Também ficará no papel boa parte dos investimentos na área social autorizados pela lei do Orçamento de 2003. Por conta do corte de gastos acertado com o FMI, 72% dos investimentos públicos foram suspensos, entre eles obras de saneamento, importantes no combate à pobreza. Nenhum tostão dos R$ 217,9 milhões de investimentos previstos em saneamento no ano foi liberado nos cem primeiros dias de governo Lula. Nem o Fome Zero ficou imune aos cortes.

A equipe de Lula completa o período da transição governamental sem dominar a estrutura que herdou de FHC. Exemplo disso foram as recentes declarações de Dirceu sobre o Cadastro Único dos Programas Sociais. Ele disse que uma auditoria em curso do TCU revelaria conclusões "escandalosas" sobre a forma eleitoreira e burocrática como o cadastramento foi feito.

A auditoria, votada pelo tribunal no último dia 19, encontrou repetição no registro de 27 a cada mil pessoas cadastradas, além de problemas na aferição da renda da população pobre, baseada nas informações das próprios famílias.

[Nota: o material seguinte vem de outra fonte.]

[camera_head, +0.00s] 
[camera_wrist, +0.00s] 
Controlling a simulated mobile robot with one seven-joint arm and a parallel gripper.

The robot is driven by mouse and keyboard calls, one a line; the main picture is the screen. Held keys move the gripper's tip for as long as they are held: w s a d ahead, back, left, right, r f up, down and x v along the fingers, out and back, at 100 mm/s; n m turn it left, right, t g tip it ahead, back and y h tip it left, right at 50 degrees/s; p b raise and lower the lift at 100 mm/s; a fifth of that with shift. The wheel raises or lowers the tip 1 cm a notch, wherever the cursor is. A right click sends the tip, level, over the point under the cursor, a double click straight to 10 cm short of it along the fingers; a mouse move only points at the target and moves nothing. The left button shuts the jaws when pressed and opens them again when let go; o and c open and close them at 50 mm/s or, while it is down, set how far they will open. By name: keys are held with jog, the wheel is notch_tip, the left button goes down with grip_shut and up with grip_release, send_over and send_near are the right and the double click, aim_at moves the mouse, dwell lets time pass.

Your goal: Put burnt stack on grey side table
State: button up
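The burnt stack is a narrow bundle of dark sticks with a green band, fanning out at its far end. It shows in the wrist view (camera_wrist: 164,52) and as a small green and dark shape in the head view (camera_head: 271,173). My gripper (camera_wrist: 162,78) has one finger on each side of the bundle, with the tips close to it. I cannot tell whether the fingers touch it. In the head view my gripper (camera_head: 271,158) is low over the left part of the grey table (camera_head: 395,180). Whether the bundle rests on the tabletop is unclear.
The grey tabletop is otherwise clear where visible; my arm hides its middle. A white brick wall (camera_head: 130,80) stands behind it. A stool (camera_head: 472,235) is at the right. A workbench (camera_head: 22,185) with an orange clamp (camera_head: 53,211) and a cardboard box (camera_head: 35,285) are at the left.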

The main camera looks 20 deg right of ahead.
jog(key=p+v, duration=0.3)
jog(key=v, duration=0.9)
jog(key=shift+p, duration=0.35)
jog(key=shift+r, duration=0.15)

Mas considerou os desvios passíveis de correção.

O relatório da transição chefiada por Palocci sugeria que Lula adotasse "imediatamente" um novo modelo de gestão para romper com a "estrutura fragmentada" e articular os programas de transferência de renda. Outra coisa que ainda está no papel. Lula não seguiu o conselho e criou um sexto ministério para cuidar dos programas -o de Graziano.